Obama acknowledged the fact that white people living now might have a problem ponying up massive amounts of tax dollars to pay for a sin that none of them had any part of. The former president said that it was “perfectly understandable why working-class white folks, middle-class white folks, folks who are having trouble paying their bills or dealing with student loans, wouldn’t be too thrilled,” with “a massive program that is designed to deal with the past but isn’t speaking to their future.”
Gee, thanks, Obama. Thanks for acknowledging that Americans of today (regardless of color) might have a problem with paying for a politically motivated program intended to pay people who have never experienced slavery for having endured it.
Apparently, Americans of the present should also be expected to pay for the negative effects of Jim Crow laws, which were mainly enacted and supported by southern Democrats in the decades after the Civil War.

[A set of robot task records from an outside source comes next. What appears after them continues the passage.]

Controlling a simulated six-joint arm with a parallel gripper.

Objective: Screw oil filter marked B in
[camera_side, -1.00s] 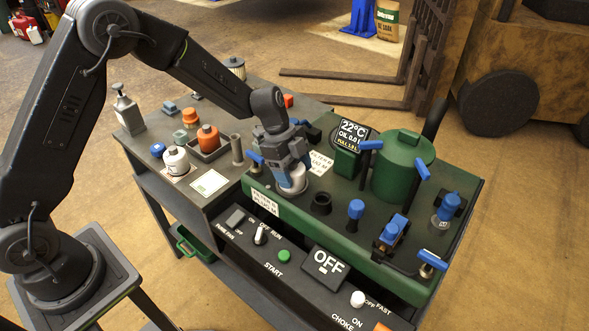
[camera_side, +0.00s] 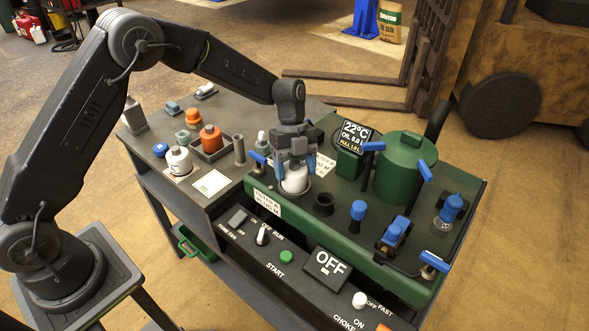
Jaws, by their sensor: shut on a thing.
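A white oil filter (camera_side: 294,182) stands upright at the left part of the green engine deck, in or on a round seat. My gripper (camera_side: 294,168) points straight down over it and is shut on its upper part. Its marking is hidden or too small to read. Another white filter-like canister (camera_side: 179,160) stands on the grey bench to the left, and an orange one (camera_side: 210,138) stands in a dark tray beside it.
A green tank (camera_side: 402,170) and a display (camera_side: 353,140) reading 22°C and OIL 0.0 stand right of my gripper. A black filler neck (camera_side: 323,204) and blue-handled valves (camera_side: 396,231) are close by. A control panel (camera_side: 328,264) reading OFF runs along the front.

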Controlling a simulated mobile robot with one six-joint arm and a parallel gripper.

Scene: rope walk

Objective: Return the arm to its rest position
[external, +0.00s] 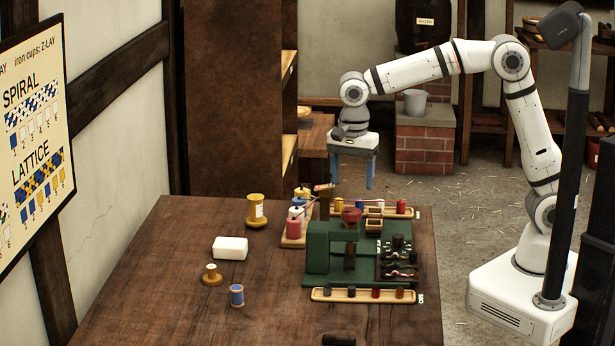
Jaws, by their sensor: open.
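My gripper (353,171) hangs at the end of my white arm, above the far edge of the table. Its two blue fingers point down and stand apart, with nothing between them. It is clear of the green fixture (317,249) and the trays below and in front of it. My arm rises from its white base at the right, bends at a high elbow and reaches left.
The wooden table (160,290) holds a white block (230,248), a yellow spool (256,210), a blue spool (237,295) and a front tray (363,295) of small pegs. A brick pedestal (425,146) with a bucket (415,102) stands behind. The table's left part is mostly bare.

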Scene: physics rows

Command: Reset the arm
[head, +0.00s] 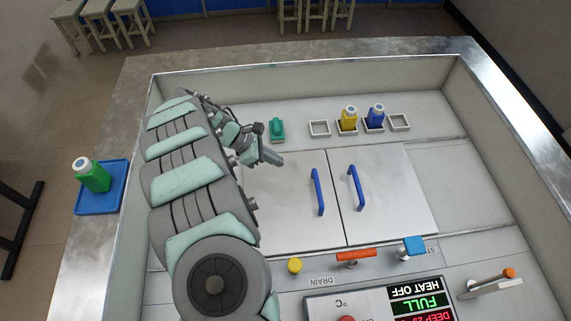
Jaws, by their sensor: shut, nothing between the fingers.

“The systemic oppression and discrimination of black Americans continued under Jim Crow,” Obama said. “[It] resulted in black families not able to build up wealth, not being able to compete, and that has generational effects.”
We can contrast Obama’s dire description of the victimhood of black Americans with the view of another black American, Representative Burgess Owens (R-Utah). Owens recently said that bringing up the issue of reparations was impractical and, perhaps, cruel.
“It is impractical and a non-starter for the United States to pay reparations,” Owens said recently. “It is also unfair and heartless to give Black Americans the hope that this is a reality. The reality is that Black American history is not one of a hapless, hopeless race oppressed by a more powerful white race. It is instead a history of millions of middle-and-wealthy-class Black Americans throughout the early twentieth century achieving their American dream.”
Well said, Mr. Owens.
Obama and people such as Sheila Jackson Lee insist that America has never truly “apologized” for the sin of slavery in any meaningful way.
“We never went through a true reckoning and so we just buried one huge part of our experience and our citizenry in our minds,” Obama remarked.
Perhaps that “reckoning” was buried along with the 620,000 soldiers who died in the American Civil War.
Perhaps, also, the politics of today make it more appealing for Democrats such as Barack Obama and Sheila Jackson Lee to keep fueling racial animosity instead of quashing it — once and for all.